DETAILED DESCRIPTION
[0017] An implementation is directed to video-encoding using the
H.264/AVC (Advanced Video Coding) standard promulgated by the ISO
("International Standards Organization") and the MPEG ("Moving
Picture Experts Group") standards bodies. The H.264/AVC standard
describes a "redundant slice" feature allowing a particular
picture, for example, to be encoded multiple times, thus providing
redundancy. Using the "redundant slice" feature, the particular
picture may be encoded a first time as a "primary coded picture"
("PCP") and one or more additional times as one or more "redundant
coded pictures" ("RCPs"). A coded picture, either a PCP or an RCP,
may include multiple slices, but for purposes of simplicity we
typically use these terms interchangeably, as if the coded picture
included only a single slice.
[0018] The above implementation encodes the particular picture
ahead of time creating a PCP as well as multiple RCPs. When a
transmission of the particular picture is requested, for example,
by a user requesting a download over the Internet, a transmitter
accesses these coded pictures. The transmitter also accesses
information describing, for example, the current error rate on the
path to the user. Based on the current error rate, the transmitter
determines which of the multiple RCPs to send to the user, along
with the PCP. The transmitter may determine, for example, to send
only one RCP if the error rate is low, but to send all of the
multiple RCPs if the error rate is high.
[0019] FIG. 1 shows a block diagram of a system 100 for sending and
receiving encoded data. The system 100 includes an encodings source
110 supplying encodings over a path 120 to a compiler 130. The
compiler 130 receives information from an information source 140,
and provides a compiled stream of encodings over a path 150 to a
receiver/storage device 160.
[0020] The system 100 may be implemented using any of a variety of
different coding standards or methods, and need not comply with any
standard. For example, the source 110 may be a personal computer or
other computing device coding data using various different motion
estimation coding techniques, or even block codes. The source 110
also may be, for example, a storage device storing encodings that
were encoded by such a computing device. However, for clarity and
completeness in description, much of this application describes
particular implementations that use the H.264/AVC coding standard.
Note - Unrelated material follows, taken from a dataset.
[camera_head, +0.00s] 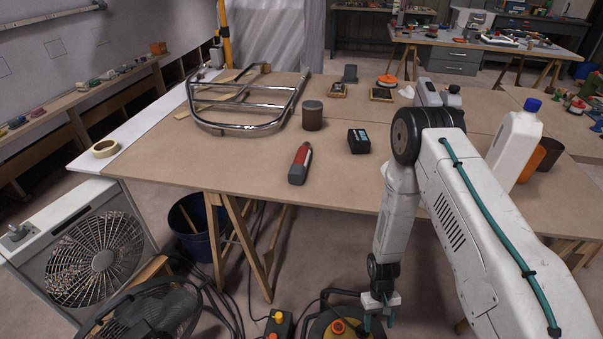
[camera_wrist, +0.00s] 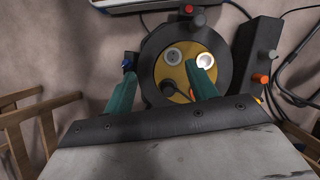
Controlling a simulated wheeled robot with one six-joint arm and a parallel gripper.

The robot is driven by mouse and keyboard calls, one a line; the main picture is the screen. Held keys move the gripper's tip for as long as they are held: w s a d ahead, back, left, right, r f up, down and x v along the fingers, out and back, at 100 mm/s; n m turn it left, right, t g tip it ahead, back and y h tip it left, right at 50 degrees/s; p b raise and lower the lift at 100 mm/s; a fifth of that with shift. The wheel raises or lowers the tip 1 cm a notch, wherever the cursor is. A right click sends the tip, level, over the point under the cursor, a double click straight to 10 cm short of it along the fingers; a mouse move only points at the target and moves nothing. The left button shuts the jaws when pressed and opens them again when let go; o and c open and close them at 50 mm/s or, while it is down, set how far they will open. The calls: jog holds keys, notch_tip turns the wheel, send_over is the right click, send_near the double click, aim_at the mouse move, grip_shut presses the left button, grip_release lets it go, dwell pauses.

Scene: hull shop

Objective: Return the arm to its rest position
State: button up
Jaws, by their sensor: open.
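My gripper (camera_head: 378,318) hangs at the end of my white arm, low in front of the table's near edge and pointing down. In the wrist view its two teal fingers (camera_wrist: 164,92) stand apart with nothing held between them. Below the fingers is a round black cable reel (camera_wrist: 222,50) with a yellow face, which lies on the floor; I cannot tell the height of the gap. The reel also shows at the bottom of the head view (camera_head: 318,326), partly behind my gripper.
A wooden worktable (camera_head: 240,170) on trestles stands ahead, with a chrome rail frame (camera_head: 240,128), a red-grey tool (camera_head: 300,164), a dark box (camera_head: 359,141) and a white bottle (camera_head: 514,145). A fan (camera_head: 85,255) and a dark bucket (camera_head: 190,225) stand at left. A control box (camera_wrist: 255,55) is beside the reel.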

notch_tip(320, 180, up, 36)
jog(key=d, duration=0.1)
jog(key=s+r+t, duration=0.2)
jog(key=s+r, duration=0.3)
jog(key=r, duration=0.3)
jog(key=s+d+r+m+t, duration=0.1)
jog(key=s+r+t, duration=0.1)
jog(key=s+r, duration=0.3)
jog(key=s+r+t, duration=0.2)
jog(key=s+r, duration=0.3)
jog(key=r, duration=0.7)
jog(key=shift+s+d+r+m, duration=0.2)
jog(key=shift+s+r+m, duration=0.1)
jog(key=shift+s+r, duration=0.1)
Despite the details and focus of those implementations on the
H.264/AVC standard, other implementations are contemplated that do
not use any standard, much less the H.264/AVC standard.
[0021] The compiler 130 receives from the source 110 multiple
encodings for a given data unit. The compiler 130 selects at least
some of the multiple encodings to send to the receiver/storage
device 160, and compiles the selected encodings in order to send
the selected encodings to the receiver/storage device 160. In many
implementations, the compiler 130 compiles and sends encodings in
response to a request, or after receiving a request.
[0022] Such a request may be received from, for example, the source
110, the receiver/storage device 160, or from another device not
shown in the system 100. Such other devices may include, for
example, a web server listing encodings available on the source 110
and providing users access to the listed encodings. In such an
implementation, the web server may connect to the compiler 130 to
request that encodings be sent to the receiver/storage device 160
where a user may be physically located. The receiver/storage device
160 may provide the user with, for example, a high definition
display for viewing encodings (for example, videos) that are
received, and a browser for selecting videos from the web
server.
[0023] The compiler 130 also may compile and send encodings without
a request. For example, the compiler 130 may simply compile and
send encodings in response to receiving a stream of encodings from
the source 110. As a further example, the compiler 130 may compile
and send encodings at a fixed time every evening in order to
provide a daily compiled stream of the day's news events, and the
stream may be pushed to a variety of recipients.
[0024] The compiler 130 bases the selection of encodings to compile
and send, at least in part, on information received from the
information source 140. The received information may relate to one
or more of various factors including, for example, (1) quality of
service, or a type of service, expected or desired for the given
data unit, (2) capacity (bits or bandwidth, for example) allocated
to the given data unit, (3) error rate (bit error rate or packet
error rate, for example) on the path (also referred to as a
channel) to the receiver/storage device 160, and (4) capacity
available on the path to the receiver/storage device 160. Many
factors relate to channel conditions (also referred to as channel
performance), such as, for example, error rate or capacity. The
information source 140 may be, for example, (1) a control unit
monitoring the path 150, (2) a quality-of-service manager that may
be, for example, local to the compiler 130, or (3) a look-up table
included in the compiler 130 providing target bit rates for various
data units.
[0025] The compiler 130 may use the information from the
information source 140 in a variety of manners. For example, if the
error rate is below a threshold, the compiler 130 may determine to
compile and send only half of the available encodings for the given
data unit. Conversely, if the error rate is at or above the
threshold, the compiler 130 may determine to compile and send all
of the available encodings for the given data unit.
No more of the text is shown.